Utility of default_field

The documentation* states that when using a single index for multiple
models, the default_field list should be set to the same thing for
all models.

However, in my application, all my models have very different fields
and this is not possible. I still want the results returned sorted by
term frequency across all indexed content in each model.

What is the purpose of default_field? Under what multi-model
circumstance, if any, is it not necessary to use it?

Thanks,
John

*http://projects.jkraemer.net/rdoc/acts_as_ferret/classes/
ActsAsFerret/ActMethods.html#M000009

Hi!

On Wed, Jan 02, 2008 at 02:30:23PM -0500, John B. wrote:

The documentation* states that when using a single index for multiple
models, the default_field list should be set to the same thing for
all models.

However, in my application, all my models have very different fields
and this is not possible. I still want the results returned sorted by
term frequency across all indexed content in each model.

Short answer:

It’s safe for you to specify the same large :default_field list
containing
fields from all models in all your acts_as_ferret calls. aaf doesn’t use
this list but only hands it through to Ferret’s query parser which uses
it to expand queries that have no fields specified.
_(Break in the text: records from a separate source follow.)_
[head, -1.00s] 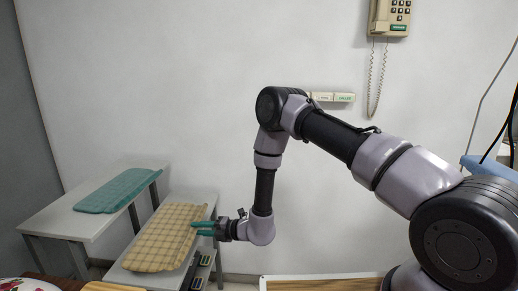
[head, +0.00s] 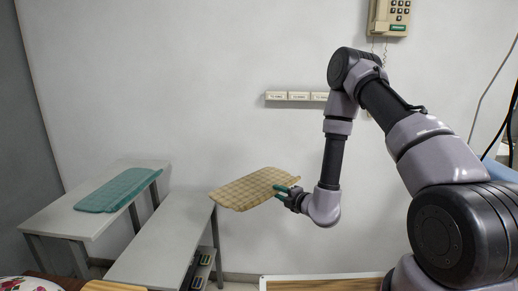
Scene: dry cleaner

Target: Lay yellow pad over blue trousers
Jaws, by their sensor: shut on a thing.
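The yellow pad (head: 250,188), pale and checked with rounded ends, hangs in the air, roughly level. My gripper (head: 285,190), with green fingers, is shut on the pad's right end. The pad is off the right-hand grey table, its left end beside that table's far right corner. I cannot make out any blue trousers for certain; a blue surface (head: 501,172) shows only partly at the right edge, behind my arm.
A teal checked pad (head: 116,189) lies on the left grey table (head: 62,219). The right-hand grey table (head: 160,243) has a bare top and a lower shelf. A wooden surface with a white edge (head: 315,278) is at the bottom. A phone (head: 390,17) hangs on the wall.

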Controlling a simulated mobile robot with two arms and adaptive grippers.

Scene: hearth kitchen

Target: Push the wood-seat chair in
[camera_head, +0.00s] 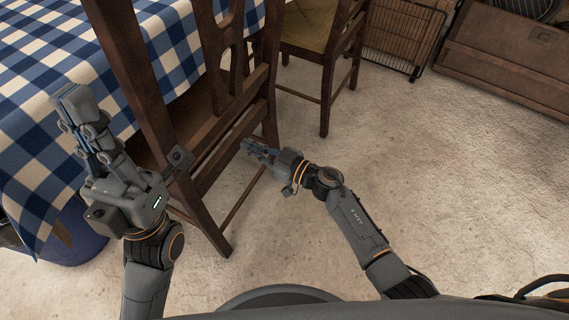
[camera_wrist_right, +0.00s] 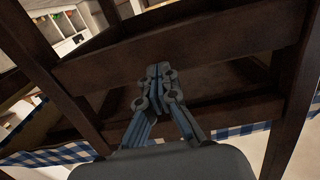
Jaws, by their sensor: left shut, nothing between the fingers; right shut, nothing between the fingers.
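The wood-seat chair (camera_head: 135,62) is dark brown and stands at the table with its back toward me. Its seat is mostly hidden behind the back slats. My left gripper (camera_head: 72,105) is shut and empty, in front of the left side of the chair back and the tablecloth. My right gripper (camera_head: 248,147) is shut and empty, low at the right side of the chair. In the right wrist view, my right gripper (camera_wrist_right: 158,70) points at a dark wooden rail of the chair (camera_wrist_right: 190,48). I cannot tell whether either gripper touches the chair.
The table has a blue and white checked cloth (camera_head: 50,55). A second chair with a woven seat (camera_head: 308,25) stands beyond. A wire crate (camera_head: 398,35) and a brown case (camera_head: 505,55) are at the back right. A blue tub (camera_head: 75,240) sits at left. The floor (camera_head: 440,150) at right is clear.

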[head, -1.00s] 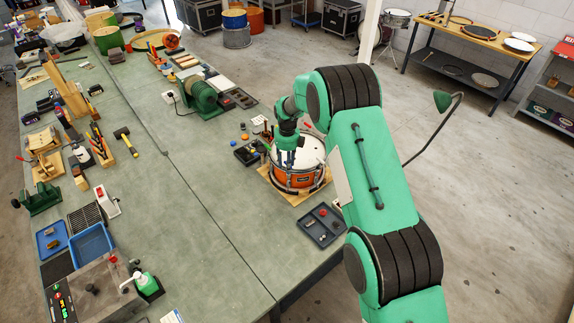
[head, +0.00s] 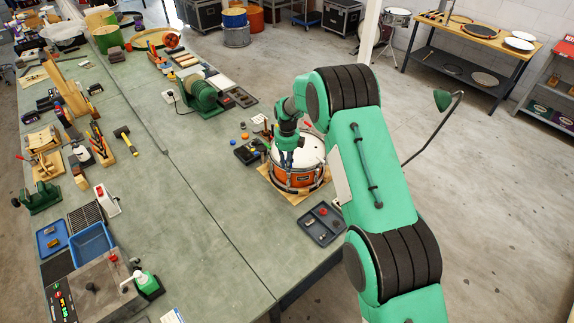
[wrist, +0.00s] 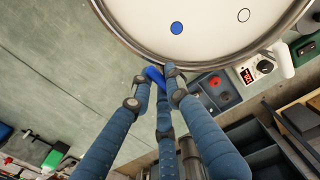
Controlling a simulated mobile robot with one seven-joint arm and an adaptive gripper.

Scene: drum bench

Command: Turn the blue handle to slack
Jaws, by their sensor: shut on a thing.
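A snare drum with an orange shell (head: 290,179) and white head stands on a wooden board at the bench's right edge. In the wrist view its white head (wrist: 205,25) and metal rim fill the top, with a blue dot (wrist: 176,28) and an empty circle drawn on it. The blue handle (wrist: 154,75) sits just outside the rim. My gripper (wrist: 155,81) has its blue-grey fingers closed around the handle, which shows between the fingertips. In the head view my gripper (head: 287,157) is down at the drum's left side, and the handle cannot be made out there.
A small device with a red display and knob (wrist: 264,66) is beside the rim in the wrist view. Dark trays lie close by, including one (head: 321,224) in front of the drum. A green machine (head: 203,96) stands behind. The middle of the bench (head: 175,205) is clear.

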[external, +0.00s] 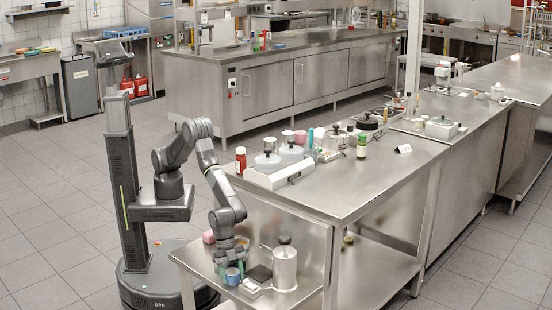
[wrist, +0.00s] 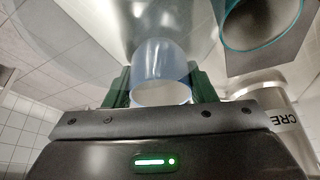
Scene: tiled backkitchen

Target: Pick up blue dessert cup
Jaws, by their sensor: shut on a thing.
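The blue dessert cup (wrist: 160,70) sits between the two green fingers of my gripper (wrist: 157,90) in the wrist view, with a finger against each side. My gripper is shut on it. In the external view the blue cup (external: 233,276) is low over the small steel side shelf (external: 196,262), directly under my gripper (external: 231,258). I cannot tell whether the cup still touches the shelf. My fingers partly hide its upper part in the external view.
A steel canister (external: 285,268) stands right of the cup, with a dark square item (external: 259,273) and a small white item (external: 249,287) between. A pink cup (external: 208,237) is behind. A teal-rimmed vessel (wrist: 228,40) shows in the wrist view. The steel counter (external: 370,180) rises at right.

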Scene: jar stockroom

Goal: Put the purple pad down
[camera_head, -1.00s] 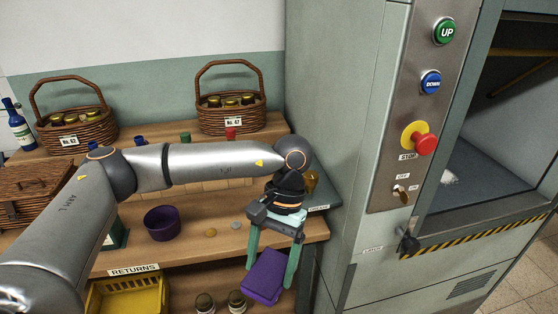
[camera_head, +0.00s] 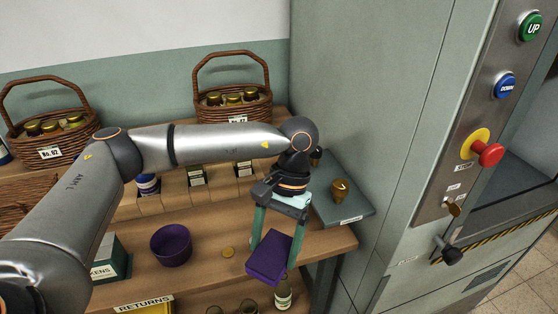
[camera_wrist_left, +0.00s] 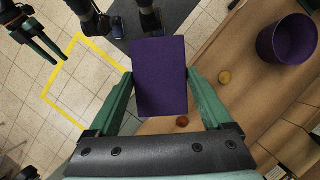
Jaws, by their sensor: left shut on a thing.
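The purple pad (camera_head: 268,258) is a flat rectangular block. My left gripper (camera_head: 273,247) is shut on it, with a green finger at each side. In the head view the pad shows in front of the wooden bench's front edge (camera_head: 210,277), slightly tilted. The left wrist view shows the pad (camera_wrist_left: 160,77) between the fingers, with the bench top to its right and tiled floor to its left. A gap under the pad cannot be measured. Another gripper (camera_wrist_left: 45,38) shows small and dark at the upper left of the wrist view; its jaw opening is unclear.
A purple bowl (camera_head: 171,246) and a coin (camera_head: 228,252) are on the bench. A grey-green mat (camera_head: 352,208) with a gold cup (camera_head: 340,190) lies at the right, beside the lift cabinet (camera_head: 400,120). Baskets (camera_head: 235,108) and jars stand behind. Bottles are on the lower shelf.

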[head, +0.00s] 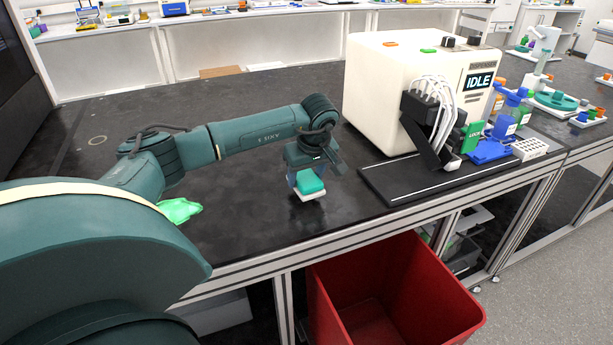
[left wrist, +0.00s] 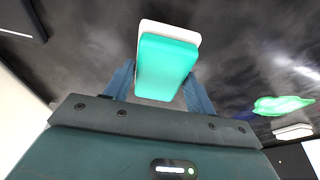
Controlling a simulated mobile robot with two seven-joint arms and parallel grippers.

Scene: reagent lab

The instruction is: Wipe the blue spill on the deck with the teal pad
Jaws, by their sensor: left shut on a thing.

What is the purpose of default_field? Under what multi-model
circumstance, if any, is it not necessary to use it?

Long answer:

The default_field option determines which fields Ferret will search for
when there is no explicit field specified in a query.

Suppose your index has the fields :id and :text (with id being
untokenized). With an empty default_field value (or ‘*’, which means the
same), and a :or_default value of false (as aaf sets it) you get parsed
queries like this:

‘tree’
→ ‘id:tree text:tree’

‘some tree’ (meaning some AND tree because or_default == false)
→ ‘+(id:some) +(id:tree text:tree)’

With ‘some’ being a stop word, one would expect the second query to
yield the same result as the first one, but since the query is run
against all fields, including :id, which is untokenized and therefore
has no analyzer, we end up querying our id field with a required term
query and get no result at all.

I remember there has been some debate about this topic a year ago or so,
and in theory it would be possible for Ferret to parse queries the other
way
around to work around this issue, but afair Dave brought up some good
reasons to leave it as it is.

The solution is to tell Ferret which fields to search when no fields are
specified for a query (or part of a query) with the :default_field
option. Usually aaf does this automatically by collecting all tokenized
fields from the model. Now with a shared index there are n models but
one index, so here we need to have a joint list of all tokenized fields
across all these models for the :default_field parameter.

Since aaf is called in every single model, I didn’t find an easy way to
build this list automatically and decided to leave it up to the user to
specify this list in the acts_as_ferret calls of every model. Not really
DRY indeed. Patches welcome :wink:

Here’s a small script reproducing the issue:
http://pastie.caboo.se/134443

So to summarize:

You need to specify :default_field if you’re using :single_index => true
in combination with :or_default => false (aaf default) and you have
queries that may contain stop words and that are not constrained to a
list of fields specified in the query string.

Cheers,
Jens


Jens Krämer
http://www.jkraemer.net/ - Blog
http://www.omdb.org/ - The new free film database

On Jan 3, 2008, at 10:38 AM, Jens K. wrote:

You need to specify :default_field if you’re using :single_index =>
true
in combination with :or_default => false (aaf default) and you have
queries that may contain stop words and that are not constrained to a
list of fields specified in the query string.

Thank you Jens for your elaborate response.

Our code removes stop words from all queries before sending them to
AAF. In this case, would the lack of setting default_field ever be a
problem? Perhaps this is why we have not seen problems even though we
have never set default_field.

Cheers,
John

i added your comments to the wiki:

http://projects.jkraemer.net/acts_as_ferret/wiki/AdvancedUsage?
action=diff&version=11

On Thu, Jan 03, 2008 at 11:06:24AM -0500, John B. wrote:

Our code removes stop words from all queries before sending them to
AAF. In this case, would the lack of setting default_field ever be a
problem? Perhaps this is why we have not seen problems even though we
have never set default_field.

exactly, in this case you shouldn’t have any problems.

Cheers,
Jens


Jens Krämer
http://www.jkraemer.net/ - Blog
http://www.omdb.org/ - The new free film database